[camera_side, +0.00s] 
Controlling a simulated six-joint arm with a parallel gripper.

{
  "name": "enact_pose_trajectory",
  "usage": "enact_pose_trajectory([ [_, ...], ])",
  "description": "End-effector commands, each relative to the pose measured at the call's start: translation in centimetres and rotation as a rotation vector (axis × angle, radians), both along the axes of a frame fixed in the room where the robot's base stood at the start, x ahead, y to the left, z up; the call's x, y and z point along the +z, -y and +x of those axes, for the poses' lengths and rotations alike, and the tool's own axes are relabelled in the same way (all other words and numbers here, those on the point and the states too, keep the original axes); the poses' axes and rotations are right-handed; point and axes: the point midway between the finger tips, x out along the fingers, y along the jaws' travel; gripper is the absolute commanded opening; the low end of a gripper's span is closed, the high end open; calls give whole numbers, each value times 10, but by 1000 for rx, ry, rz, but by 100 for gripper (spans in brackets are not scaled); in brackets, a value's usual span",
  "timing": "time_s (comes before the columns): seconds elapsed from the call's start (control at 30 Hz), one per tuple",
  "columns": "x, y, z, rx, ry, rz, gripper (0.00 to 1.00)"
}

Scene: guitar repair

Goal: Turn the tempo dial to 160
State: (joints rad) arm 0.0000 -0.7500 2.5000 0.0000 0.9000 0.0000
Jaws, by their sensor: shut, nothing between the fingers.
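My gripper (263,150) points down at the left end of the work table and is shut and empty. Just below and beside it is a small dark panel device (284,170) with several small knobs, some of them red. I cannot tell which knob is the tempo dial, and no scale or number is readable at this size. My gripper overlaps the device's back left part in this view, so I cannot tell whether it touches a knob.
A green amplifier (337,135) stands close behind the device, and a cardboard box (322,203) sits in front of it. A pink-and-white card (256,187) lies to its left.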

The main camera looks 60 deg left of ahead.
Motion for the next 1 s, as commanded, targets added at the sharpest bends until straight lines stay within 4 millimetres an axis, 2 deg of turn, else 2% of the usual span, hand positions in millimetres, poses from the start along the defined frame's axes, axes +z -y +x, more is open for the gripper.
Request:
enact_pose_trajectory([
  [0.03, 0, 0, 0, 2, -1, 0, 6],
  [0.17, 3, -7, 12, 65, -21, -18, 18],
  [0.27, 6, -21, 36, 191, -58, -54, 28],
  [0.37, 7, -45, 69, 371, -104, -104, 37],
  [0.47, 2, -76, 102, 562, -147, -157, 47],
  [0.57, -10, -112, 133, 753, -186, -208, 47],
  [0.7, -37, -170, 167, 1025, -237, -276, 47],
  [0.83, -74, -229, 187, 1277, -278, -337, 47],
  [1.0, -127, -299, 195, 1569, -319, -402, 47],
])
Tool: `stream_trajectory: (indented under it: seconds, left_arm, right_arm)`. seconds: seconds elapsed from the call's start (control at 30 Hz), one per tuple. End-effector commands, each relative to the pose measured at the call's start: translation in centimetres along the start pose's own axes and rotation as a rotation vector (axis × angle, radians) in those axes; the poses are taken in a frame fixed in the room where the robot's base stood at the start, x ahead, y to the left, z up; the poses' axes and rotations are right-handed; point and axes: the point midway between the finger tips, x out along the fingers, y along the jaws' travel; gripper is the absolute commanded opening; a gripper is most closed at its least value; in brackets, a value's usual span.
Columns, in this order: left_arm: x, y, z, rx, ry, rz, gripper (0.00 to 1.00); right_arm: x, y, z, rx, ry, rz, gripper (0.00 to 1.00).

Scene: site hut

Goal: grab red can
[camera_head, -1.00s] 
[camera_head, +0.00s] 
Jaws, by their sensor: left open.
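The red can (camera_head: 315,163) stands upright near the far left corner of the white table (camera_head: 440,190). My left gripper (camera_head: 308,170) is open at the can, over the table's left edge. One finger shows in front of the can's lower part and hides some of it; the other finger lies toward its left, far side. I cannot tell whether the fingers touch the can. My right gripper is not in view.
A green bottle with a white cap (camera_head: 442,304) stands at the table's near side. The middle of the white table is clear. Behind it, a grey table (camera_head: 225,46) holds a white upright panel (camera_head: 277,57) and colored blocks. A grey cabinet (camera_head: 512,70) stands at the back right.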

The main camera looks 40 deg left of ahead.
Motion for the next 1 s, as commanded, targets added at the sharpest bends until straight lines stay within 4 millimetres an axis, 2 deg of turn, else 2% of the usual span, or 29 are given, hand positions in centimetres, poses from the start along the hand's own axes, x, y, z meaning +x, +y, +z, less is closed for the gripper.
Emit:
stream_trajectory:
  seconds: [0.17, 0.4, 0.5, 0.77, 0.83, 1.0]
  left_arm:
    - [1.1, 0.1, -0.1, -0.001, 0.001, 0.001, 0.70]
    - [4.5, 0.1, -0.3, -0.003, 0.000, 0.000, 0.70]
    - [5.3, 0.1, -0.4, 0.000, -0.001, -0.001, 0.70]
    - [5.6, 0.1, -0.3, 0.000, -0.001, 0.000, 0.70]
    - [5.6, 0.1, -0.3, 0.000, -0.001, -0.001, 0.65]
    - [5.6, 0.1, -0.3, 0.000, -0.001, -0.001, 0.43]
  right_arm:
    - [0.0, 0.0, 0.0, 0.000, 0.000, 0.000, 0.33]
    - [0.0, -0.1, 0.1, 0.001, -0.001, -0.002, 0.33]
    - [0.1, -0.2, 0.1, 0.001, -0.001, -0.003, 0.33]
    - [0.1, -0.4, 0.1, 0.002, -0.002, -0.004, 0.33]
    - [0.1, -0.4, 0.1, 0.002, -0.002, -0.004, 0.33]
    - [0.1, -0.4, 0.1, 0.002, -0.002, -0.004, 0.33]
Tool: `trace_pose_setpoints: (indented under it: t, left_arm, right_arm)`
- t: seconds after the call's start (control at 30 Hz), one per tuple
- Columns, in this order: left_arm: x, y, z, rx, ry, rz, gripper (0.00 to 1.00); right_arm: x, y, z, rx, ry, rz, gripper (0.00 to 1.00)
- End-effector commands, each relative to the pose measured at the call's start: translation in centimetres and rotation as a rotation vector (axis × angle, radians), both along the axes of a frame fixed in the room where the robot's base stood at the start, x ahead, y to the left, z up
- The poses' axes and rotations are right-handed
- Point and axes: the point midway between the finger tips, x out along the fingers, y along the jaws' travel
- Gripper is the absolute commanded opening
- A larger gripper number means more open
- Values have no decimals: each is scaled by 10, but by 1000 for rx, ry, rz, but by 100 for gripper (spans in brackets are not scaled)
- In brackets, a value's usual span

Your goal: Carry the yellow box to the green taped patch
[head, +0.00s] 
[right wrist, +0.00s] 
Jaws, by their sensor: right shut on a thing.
---
◆ **Problem description**
Read the entries and show each line that mentions "looks".

◆ **Written reply**
The main camera looks 60 deg left of ahead.
The main camera looks 40 deg left of ahead.

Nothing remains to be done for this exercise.